SUPPLIED RECORDS –
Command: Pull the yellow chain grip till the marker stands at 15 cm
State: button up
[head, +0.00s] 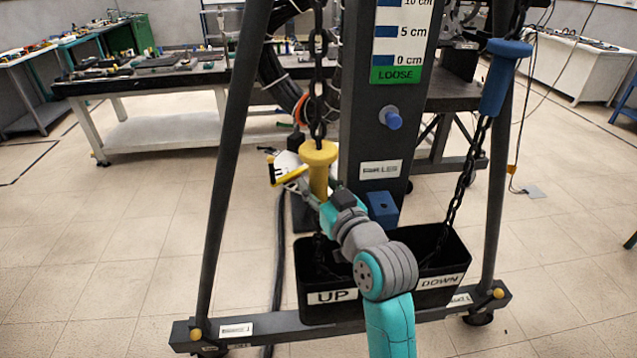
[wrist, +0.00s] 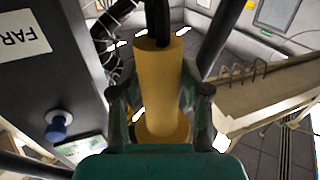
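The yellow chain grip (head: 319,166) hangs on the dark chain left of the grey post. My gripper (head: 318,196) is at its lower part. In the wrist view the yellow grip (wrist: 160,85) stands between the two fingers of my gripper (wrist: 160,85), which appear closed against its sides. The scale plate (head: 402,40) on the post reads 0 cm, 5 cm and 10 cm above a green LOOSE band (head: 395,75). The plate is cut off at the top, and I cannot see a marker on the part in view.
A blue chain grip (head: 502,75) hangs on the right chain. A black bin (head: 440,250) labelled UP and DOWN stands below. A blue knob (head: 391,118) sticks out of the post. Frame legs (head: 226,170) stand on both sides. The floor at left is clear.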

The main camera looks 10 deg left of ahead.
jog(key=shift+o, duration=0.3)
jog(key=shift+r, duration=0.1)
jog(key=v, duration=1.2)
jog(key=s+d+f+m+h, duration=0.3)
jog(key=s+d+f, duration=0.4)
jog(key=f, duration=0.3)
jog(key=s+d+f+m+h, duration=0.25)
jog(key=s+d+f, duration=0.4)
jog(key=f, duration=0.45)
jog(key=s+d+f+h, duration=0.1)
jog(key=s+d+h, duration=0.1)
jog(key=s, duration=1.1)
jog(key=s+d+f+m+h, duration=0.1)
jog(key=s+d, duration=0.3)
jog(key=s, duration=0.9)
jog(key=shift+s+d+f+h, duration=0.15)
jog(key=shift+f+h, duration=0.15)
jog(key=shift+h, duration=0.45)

==

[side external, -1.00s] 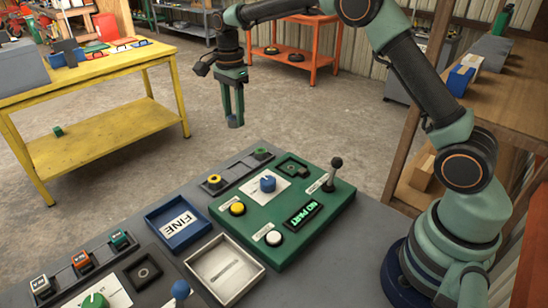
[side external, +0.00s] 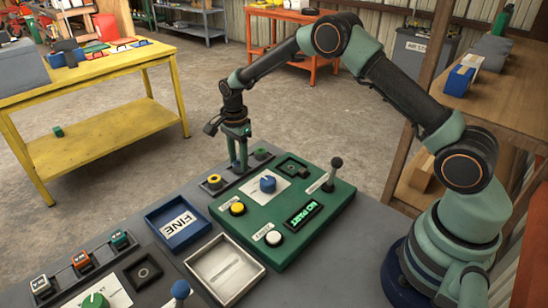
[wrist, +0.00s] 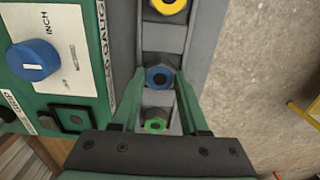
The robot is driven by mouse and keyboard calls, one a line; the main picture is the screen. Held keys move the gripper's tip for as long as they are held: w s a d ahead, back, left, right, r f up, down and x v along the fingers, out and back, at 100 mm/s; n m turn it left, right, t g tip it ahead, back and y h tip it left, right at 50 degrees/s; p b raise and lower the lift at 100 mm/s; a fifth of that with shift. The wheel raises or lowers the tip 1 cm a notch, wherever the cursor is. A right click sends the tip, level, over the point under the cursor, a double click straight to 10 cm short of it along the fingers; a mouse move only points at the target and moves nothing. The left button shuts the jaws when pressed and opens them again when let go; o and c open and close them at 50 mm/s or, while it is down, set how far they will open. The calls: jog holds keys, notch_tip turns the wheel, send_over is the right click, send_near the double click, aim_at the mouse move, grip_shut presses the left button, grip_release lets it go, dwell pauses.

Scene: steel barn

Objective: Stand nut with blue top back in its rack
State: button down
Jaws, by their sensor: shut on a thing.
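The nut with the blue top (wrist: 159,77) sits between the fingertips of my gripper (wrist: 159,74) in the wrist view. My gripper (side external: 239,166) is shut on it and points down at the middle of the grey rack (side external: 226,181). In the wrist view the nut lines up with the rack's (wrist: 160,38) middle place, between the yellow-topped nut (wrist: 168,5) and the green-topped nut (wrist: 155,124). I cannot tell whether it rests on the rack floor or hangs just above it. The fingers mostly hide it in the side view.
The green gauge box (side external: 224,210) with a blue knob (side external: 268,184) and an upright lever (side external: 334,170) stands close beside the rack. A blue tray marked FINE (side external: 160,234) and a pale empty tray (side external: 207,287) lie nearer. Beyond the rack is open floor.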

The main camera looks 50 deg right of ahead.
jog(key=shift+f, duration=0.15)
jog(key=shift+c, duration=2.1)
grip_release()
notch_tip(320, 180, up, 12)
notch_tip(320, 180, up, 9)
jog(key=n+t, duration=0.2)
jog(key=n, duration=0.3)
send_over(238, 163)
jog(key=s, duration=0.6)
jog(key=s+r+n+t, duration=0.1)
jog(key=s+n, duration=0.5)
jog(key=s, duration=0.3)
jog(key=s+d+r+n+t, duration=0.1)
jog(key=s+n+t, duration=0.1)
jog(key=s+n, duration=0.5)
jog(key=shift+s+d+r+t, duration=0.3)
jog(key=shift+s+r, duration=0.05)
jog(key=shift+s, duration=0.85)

---

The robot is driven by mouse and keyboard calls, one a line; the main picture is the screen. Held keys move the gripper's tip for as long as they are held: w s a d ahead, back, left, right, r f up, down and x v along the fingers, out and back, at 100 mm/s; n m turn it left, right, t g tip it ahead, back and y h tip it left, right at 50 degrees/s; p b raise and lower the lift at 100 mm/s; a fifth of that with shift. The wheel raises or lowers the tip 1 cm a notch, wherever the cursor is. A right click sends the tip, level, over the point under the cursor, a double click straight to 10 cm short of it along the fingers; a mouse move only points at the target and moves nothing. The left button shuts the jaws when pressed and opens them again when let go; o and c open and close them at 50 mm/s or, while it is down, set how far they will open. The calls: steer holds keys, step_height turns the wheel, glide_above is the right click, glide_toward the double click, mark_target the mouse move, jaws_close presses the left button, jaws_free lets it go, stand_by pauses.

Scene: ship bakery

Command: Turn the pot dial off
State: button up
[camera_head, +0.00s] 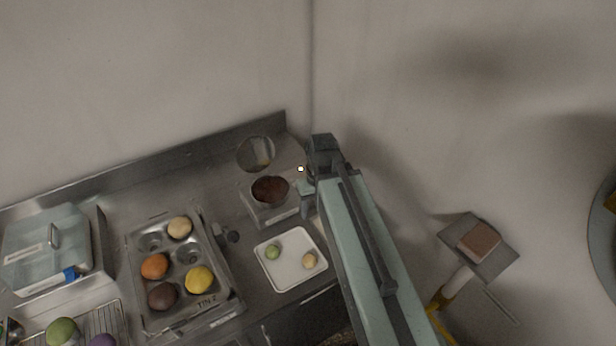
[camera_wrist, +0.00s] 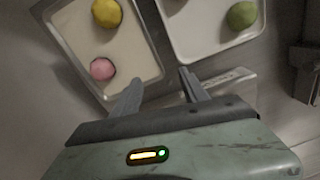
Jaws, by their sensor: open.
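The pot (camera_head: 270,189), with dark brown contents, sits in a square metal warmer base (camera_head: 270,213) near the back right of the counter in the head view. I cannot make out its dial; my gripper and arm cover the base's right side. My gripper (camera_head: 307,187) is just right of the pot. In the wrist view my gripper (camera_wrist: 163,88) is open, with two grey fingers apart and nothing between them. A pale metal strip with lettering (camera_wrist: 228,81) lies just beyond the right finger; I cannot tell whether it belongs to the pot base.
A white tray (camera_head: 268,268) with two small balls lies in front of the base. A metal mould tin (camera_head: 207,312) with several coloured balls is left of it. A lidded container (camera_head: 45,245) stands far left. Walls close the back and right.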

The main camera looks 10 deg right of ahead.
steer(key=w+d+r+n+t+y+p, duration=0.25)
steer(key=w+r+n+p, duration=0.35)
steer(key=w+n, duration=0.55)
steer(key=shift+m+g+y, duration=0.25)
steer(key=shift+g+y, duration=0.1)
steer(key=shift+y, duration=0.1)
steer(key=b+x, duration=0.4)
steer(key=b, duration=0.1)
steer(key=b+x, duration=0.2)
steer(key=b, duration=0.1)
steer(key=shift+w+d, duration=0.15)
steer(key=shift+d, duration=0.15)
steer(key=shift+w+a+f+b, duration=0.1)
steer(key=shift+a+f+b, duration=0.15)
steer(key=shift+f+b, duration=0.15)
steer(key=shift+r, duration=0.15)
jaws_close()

WHAT THE EXERCISE ASKS –
Among the entries above, take the lines from the one with "Command: Pull the" through the one with "[head, +0.00s]" and retype them exactly, leaving out the pictures.

SOLUTION FOR THIS PROBLEM –
Command: Pull the yellow chain grip till the marker stands at 15 cm
State: button up
[head, +0.00s] 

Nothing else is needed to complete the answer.